→ **Stored rows**:
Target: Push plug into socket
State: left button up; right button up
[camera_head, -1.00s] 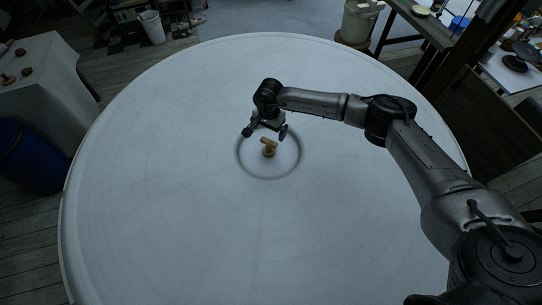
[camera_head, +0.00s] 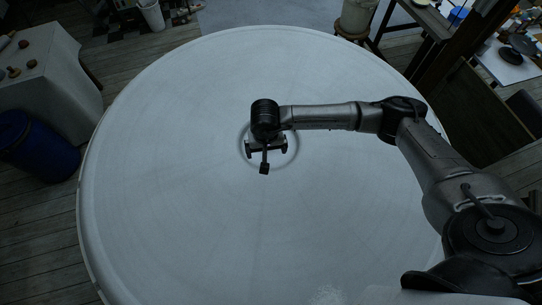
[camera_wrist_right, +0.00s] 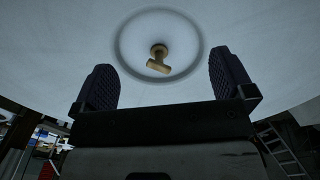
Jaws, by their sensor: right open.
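In the right wrist view, a small tan wooden plug-like piece (camera_wrist_right: 158,66) stands inside a dark ring (camera_wrist_right: 122,42) on the white round table. It has a round part and a bar-like part; I cannot tell whether these are plug and socket joined. My right gripper (camera_head: 264,150) is over the ring in the head view and hides the piece there. In the wrist view its two dark padded fingers (camera_wrist_right: 162,84) are wide apart and empty, with the piece lying beyond them, between their lines. My left gripper is not in view.
The white round table (camera_head: 190,220) is bare around the ring. A side table (camera_head: 50,75) with small brown items and a blue barrel (camera_head: 38,146) stand at the left. A bucket (camera_head: 358,16) and shelving stand beyond the far edge.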

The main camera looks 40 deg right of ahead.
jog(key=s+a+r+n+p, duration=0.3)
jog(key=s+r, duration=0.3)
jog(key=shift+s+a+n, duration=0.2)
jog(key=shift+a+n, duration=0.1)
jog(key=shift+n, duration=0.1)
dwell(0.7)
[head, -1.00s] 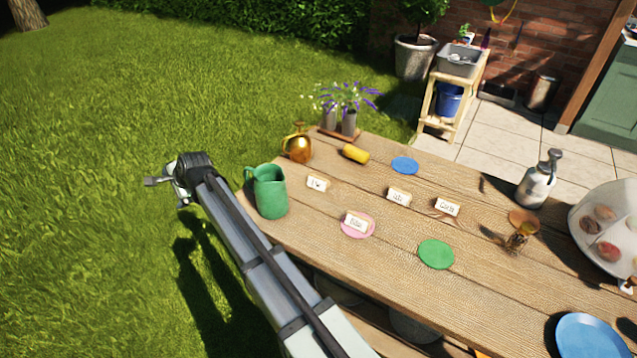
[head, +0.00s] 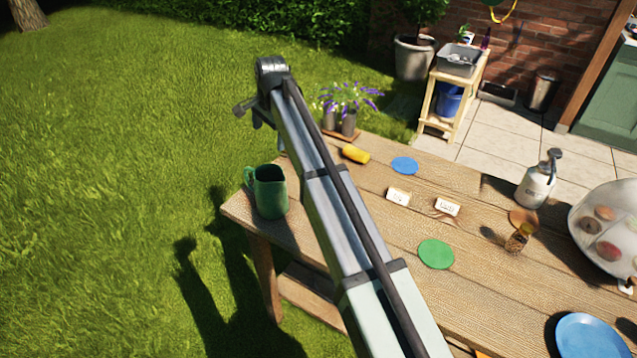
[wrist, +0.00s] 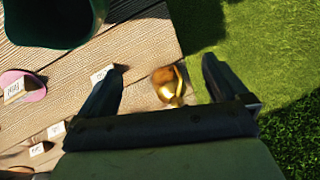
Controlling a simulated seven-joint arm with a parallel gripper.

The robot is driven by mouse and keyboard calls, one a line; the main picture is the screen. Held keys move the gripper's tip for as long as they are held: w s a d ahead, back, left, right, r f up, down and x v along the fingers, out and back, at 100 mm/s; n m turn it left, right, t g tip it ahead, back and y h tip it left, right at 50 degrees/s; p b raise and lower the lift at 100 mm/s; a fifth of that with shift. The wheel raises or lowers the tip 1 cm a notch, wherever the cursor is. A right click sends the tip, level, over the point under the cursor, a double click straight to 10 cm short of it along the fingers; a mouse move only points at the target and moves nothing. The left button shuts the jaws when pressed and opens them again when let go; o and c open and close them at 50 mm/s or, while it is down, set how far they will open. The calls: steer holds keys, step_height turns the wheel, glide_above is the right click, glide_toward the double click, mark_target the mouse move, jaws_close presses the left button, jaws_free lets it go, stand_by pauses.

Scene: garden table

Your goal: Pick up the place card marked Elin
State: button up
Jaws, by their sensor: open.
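Several small white place cards lie on the wooden table. Two show in the head view, one left (head: 398,196) and one right (head: 447,207). The wrist view shows these and two more: one near the left finger (wrist: 103,74) and one on a pink disc (wrist: 35,82). My gripper (wrist: 160,78) is open and empty, high above the table's far-left end. The near card lies just beyond its left finger. My arm hides that card and the pink disc in the head view.
A green jug (head: 268,192) stands at the table's left edge. A yellow cylinder (head: 356,154), blue disc (head: 405,166) and green disc (head: 436,254) lie around the cards. A pump bottle (head: 536,188) stands right.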

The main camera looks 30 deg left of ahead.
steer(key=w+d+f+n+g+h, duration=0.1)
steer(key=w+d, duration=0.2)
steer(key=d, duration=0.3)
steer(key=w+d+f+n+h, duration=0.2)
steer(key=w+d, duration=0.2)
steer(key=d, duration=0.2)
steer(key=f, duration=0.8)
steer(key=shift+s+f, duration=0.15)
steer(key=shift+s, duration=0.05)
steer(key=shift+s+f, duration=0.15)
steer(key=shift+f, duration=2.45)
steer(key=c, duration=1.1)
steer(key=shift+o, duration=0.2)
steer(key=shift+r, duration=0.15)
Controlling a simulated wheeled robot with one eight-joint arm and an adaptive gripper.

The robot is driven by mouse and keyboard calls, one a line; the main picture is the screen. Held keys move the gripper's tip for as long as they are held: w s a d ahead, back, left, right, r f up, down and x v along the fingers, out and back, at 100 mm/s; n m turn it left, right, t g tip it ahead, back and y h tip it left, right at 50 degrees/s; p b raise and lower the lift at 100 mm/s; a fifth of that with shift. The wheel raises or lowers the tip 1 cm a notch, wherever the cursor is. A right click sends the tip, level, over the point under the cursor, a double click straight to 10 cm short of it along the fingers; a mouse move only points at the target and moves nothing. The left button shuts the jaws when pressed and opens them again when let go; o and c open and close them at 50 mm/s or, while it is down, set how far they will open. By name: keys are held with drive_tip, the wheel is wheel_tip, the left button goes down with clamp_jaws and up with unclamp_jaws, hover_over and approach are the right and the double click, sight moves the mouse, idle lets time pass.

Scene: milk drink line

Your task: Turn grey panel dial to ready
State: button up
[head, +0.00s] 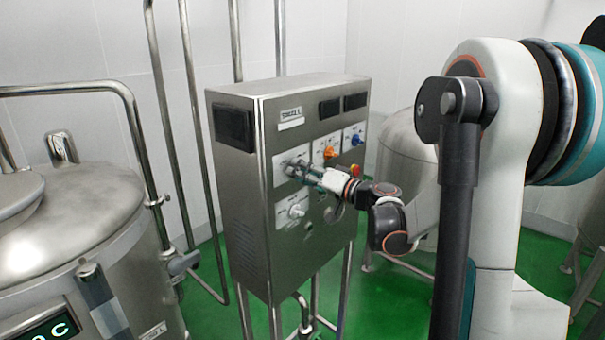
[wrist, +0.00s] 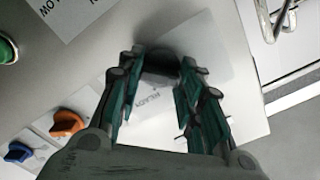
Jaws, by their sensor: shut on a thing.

→ **Task goal**: Set down the material exactly, every line of it, except for the pictures.

→ **The output**:
Target: Push plug into socket
State: left button up; right button up
[camera_head, -1.00s] 
[camera_head, +0.00s] 
[camera_wrist_right, +0.00s] 
Jaws, by their sensor: right open.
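In the right wrist view, a small tan wooden plug-like piece (camera_wrist_right: 158,66) stands inside a dark ring (camera_wrist_right: 122,42) on the white round table. It has a round part and a bar-like part; I cannot tell whether these are plug and socket joined. My right gripper (camera_head: 264,150) is over the ring in the head view and hides the piece there. In the wrist view its two dark padded fingers (camera_wrist_right: 162,84) are wide apart and empty, with the piece lying beyond them, between their lines. My left gripper is not in view.
The white round table (camera_head: 190,220) is bare around the ring. A side table (camera_head: 50,75) with small brown items and a blue barrel (camera_head: 38,146) stand at the left. A bucket (camera_head: 358,16) and shelving stand beyond the far edge.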

The main camera looks 40 deg right of ahead.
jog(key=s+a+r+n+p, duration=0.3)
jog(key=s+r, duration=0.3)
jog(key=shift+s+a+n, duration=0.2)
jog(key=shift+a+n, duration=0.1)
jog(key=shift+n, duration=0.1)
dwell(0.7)
[head, -1.00s] 
[head, +0.00s] 
[wrist, +0.00s] 
Controlling a simulated seven-joint arm with a parallel gripper.

The robot is driven by mouse and keyboard calls, one a line; the main picture is the screen. Held keys move the gripper's tip for as long as they are held: w s a d ahead, back, left, right, r f up, down and x v along the fingers, out and back, at 100 mm/s; n m turn it left, right, t g tip it ahead, back and y h tip it left, right at 50 degrees/s; p b raise and lower the lift at 100 mm/s; a fifth of that with shift. The wheel raises or lowers the tip 1 cm a notch, wherever the cursor is. A right click sends the tip, level, over the point under the cursor, a double click straight to 10 cm short of it along the fingers; a mouse move only points at the target and moves nothing. The left button shuts the jaws when pressed and opens them again when let go; o and c open and close them at 50 mm/s or, while it is down, set how far they will open. The calls: steer holds keys, step_height turns the wheel, glide_above is the right click, glide_toward the double click, mark_target the mouse move, jaws_close presses the left button, jaws_free lets it go, stand_by pauses.

Scene: garden table

Your goal: Pick up the place card marked Elin
State: button up
Jaws, by their sensor: open.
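Several small white place cards lie on the wooden table. Two show in the head view, one left (head: 398,196) and one right (head: 447,207). The wrist view shows these and two more: one near the left finger (wrist: 103,74) and one on a pink disc (wrist: 35,82). My gripper (wrist: 160,78) is open and empty, high above the table's far-left end. The near card lies just beyond its left finger. My arm hides that card and the pink disc in the head view.
A green jug (head: 268,192) stands at the table's left edge. A yellow cylinder (head: 356,154), blue disc (head: 405,166) and green disc (head: 436,254) lie around the cards. A pump bottle (head: 536,188) stands right.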

The main camera looks 30 deg left of ahead.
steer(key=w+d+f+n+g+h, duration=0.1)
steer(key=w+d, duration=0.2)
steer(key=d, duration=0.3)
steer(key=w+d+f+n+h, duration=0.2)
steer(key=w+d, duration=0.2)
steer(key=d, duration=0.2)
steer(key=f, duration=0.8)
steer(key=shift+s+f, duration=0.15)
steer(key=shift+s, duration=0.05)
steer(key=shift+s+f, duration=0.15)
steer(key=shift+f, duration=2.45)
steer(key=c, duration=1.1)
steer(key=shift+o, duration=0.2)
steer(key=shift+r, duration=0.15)
Controlling a simulated wheeled robot with one eight-joint arm and an adaptive gripper.

The robot is driven by mouse and keyboard calls, one a line; the main picture is the screen. Held keys move the gripper's tip for as long as they are held: w s a d ahead, back, left, right, r f up, down and x v along the fingers, out and back, at 100 mm/s; n m turn it left, right, t g tip it ahead, back and y h tip it left, right at 50 degrees/s; p b raise and lower the lift at 100 mm/s; a fifth of that with shift. The wheel raises or lowers the tip 1 cm a notch, wherever the cursor is. A right click sends the tip, level, over the point under the cursor, a double click straight to 10 cm short of it along the fingers; a mouse move only points at the target and moves nothing. The left button shuts the jaws when pressed and opens them again when let go; o and c open and close them at 50 mm/s or, while it is down, set how far they will open. By name: keys are held with drive_tip, the wheel is wheel_tip, the left button goes down with clamp_jaws and up with unclamp_jaws, hover_over and approach are the right and the double click, sight moves the mouse, idle lets time pass.

Scene: milk drink line

Your task: Turn grey panel dial to ready
State: button up
[head, +0.00s] 
[wrist, +0.00s] 
Jaws, by their sensor: shut on a thing.

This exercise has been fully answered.